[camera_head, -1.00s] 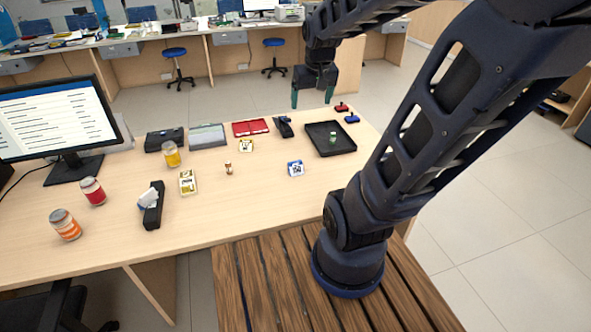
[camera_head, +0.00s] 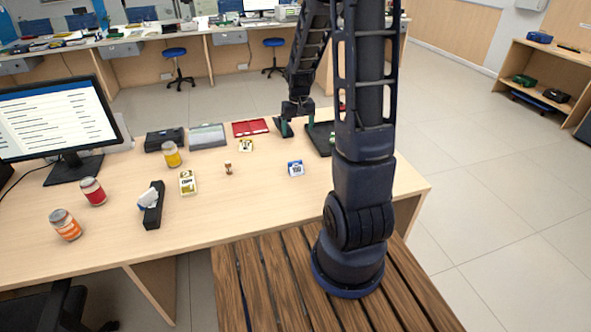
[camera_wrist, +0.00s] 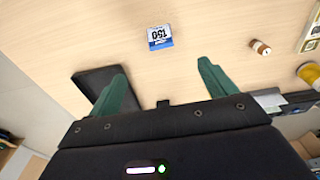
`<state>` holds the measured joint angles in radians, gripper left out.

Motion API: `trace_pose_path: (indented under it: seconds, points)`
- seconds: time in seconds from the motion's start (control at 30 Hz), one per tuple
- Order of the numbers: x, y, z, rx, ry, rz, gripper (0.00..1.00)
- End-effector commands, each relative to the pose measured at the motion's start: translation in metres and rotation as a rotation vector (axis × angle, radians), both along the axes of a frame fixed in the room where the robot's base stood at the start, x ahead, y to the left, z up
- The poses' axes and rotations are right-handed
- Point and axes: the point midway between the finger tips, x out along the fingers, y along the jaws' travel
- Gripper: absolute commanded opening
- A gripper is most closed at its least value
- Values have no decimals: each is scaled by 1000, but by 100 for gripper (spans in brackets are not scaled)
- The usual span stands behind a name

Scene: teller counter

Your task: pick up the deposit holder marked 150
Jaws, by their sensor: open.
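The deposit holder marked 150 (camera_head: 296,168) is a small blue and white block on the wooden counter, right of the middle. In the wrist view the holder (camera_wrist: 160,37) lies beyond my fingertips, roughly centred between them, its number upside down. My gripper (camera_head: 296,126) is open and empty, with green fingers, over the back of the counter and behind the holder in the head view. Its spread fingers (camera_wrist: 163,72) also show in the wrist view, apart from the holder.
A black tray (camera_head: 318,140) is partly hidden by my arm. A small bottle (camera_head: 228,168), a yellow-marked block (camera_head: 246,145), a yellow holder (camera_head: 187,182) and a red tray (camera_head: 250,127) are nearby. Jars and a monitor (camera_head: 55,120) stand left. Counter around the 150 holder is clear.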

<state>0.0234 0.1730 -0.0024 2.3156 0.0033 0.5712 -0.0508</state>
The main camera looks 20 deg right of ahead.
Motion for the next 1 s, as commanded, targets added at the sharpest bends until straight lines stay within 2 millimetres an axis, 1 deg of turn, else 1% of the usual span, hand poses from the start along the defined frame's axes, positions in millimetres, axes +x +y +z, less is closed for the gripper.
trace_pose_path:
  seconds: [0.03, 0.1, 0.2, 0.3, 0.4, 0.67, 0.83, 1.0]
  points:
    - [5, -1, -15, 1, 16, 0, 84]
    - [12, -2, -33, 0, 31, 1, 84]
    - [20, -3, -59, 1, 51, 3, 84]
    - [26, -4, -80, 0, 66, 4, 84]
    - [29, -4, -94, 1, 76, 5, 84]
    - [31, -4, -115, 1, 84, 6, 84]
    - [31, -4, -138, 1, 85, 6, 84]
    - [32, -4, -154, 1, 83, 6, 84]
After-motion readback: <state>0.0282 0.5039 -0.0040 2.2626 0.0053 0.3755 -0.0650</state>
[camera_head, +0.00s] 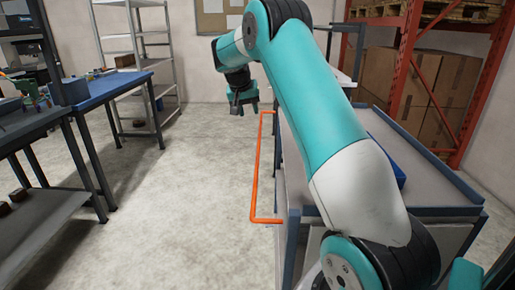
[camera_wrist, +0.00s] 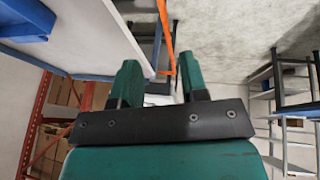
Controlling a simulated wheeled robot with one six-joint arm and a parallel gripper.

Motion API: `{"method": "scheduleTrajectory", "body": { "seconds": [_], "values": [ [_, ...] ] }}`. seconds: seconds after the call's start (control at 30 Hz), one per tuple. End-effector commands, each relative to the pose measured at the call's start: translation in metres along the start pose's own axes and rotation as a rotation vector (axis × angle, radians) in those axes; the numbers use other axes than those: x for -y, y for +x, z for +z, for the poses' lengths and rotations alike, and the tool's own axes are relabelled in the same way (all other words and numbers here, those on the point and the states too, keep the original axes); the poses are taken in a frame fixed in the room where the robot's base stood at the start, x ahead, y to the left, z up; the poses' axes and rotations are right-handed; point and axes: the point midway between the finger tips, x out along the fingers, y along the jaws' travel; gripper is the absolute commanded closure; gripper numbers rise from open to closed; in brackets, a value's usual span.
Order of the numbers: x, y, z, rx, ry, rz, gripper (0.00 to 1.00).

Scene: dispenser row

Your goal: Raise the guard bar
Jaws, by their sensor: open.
********
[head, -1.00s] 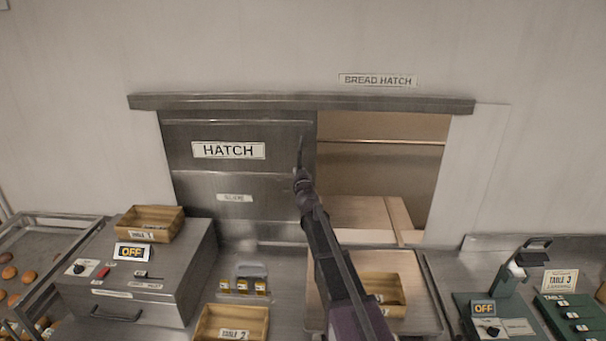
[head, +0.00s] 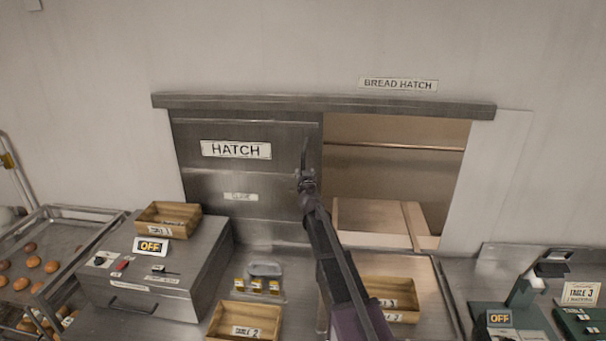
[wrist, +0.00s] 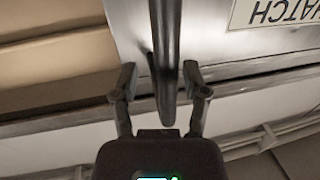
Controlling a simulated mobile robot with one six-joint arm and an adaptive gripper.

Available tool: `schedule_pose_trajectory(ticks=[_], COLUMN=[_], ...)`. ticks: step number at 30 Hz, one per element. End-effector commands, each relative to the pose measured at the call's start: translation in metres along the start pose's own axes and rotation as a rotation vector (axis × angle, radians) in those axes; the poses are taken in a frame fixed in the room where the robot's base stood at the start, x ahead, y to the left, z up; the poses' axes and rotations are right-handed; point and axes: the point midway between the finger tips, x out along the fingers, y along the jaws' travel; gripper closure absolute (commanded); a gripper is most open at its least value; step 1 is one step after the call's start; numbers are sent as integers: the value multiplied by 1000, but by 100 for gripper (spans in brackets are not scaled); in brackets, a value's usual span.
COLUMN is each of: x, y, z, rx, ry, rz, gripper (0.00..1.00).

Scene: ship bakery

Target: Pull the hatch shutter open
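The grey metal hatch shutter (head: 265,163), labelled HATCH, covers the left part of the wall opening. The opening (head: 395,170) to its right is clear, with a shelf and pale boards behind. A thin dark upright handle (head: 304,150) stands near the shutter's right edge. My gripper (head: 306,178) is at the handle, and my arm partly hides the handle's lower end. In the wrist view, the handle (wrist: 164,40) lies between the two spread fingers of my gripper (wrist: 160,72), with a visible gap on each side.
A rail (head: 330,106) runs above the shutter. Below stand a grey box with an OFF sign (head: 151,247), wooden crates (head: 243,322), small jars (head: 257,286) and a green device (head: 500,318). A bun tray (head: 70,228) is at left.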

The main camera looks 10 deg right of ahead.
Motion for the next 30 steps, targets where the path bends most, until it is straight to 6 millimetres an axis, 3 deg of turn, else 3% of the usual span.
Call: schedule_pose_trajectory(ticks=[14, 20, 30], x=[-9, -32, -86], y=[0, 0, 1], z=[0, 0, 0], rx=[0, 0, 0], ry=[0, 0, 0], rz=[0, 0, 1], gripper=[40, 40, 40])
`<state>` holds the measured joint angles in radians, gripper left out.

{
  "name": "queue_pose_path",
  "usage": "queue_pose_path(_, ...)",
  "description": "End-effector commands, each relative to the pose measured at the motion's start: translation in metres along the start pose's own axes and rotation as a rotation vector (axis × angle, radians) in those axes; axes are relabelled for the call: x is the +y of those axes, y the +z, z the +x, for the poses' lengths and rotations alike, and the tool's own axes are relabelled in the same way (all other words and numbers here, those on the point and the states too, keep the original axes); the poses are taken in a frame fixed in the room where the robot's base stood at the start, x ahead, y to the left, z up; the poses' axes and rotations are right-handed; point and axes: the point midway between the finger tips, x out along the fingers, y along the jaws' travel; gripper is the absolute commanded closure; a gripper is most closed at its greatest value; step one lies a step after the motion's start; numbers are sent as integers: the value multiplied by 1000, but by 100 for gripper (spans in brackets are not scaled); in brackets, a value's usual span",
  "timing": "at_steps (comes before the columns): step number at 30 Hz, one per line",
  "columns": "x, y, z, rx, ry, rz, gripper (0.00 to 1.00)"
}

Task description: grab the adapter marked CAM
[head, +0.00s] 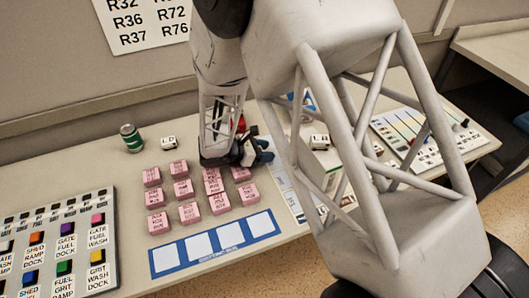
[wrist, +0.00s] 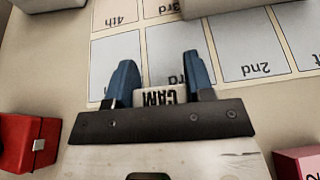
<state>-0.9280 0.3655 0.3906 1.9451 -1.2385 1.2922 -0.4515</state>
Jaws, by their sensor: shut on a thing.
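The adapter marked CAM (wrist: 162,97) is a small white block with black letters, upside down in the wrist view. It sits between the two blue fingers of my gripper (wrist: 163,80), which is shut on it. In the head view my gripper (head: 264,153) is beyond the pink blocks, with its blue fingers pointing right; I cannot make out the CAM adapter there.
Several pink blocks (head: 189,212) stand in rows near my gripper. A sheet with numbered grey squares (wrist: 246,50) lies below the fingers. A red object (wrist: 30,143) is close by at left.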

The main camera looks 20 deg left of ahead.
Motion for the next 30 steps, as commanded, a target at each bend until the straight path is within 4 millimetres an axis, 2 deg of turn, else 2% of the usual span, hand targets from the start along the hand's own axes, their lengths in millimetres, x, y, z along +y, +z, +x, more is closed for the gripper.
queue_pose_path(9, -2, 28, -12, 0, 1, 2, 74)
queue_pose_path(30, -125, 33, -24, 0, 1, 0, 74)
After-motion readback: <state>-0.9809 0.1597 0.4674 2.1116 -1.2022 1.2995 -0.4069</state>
********
→ Required task
Only the lines from the line with "Scene: teller counter" to the line with "The main camera looks 20 deg right of ahead.", inclusive, are to be printed, exactly as they appear.

→ Result for this exercise
Scene: teller counter

Your task: pick up the deposit holder marked 150
Jaws, by their sensor: open.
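The deposit holder marked 150 (camera_head: 296,168) is a small blue and white block on the wooden counter, right of the middle. In the wrist view the holder (camera_wrist: 160,37) lies beyond my fingertips, roughly centred between them, its number upside down. My gripper (camera_head: 296,126) is open and empty, with green fingers, over the back of the counter and behind the holder in the head view. Its spread fingers (camera_wrist: 163,72) also show in the wrist view, apart from the holder.
A black tray (camera_head: 318,140) is partly hidden by my arm. A small bottle (camera_head: 228,168), a yellow-marked block (camera_head: 246,145), a yellow holder (camera_head: 187,182) and a red tray (camera_head: 250,127) are nearby. Jars and a monitor (camera_head: 55,120) stand left. Counter around the 150 holder is clear.

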<state>0.0234 0.1730 -0.0024 2.3156 0.0033 0.5712 -0.0508</state>
The main camera looks 20 deg right of ahead.

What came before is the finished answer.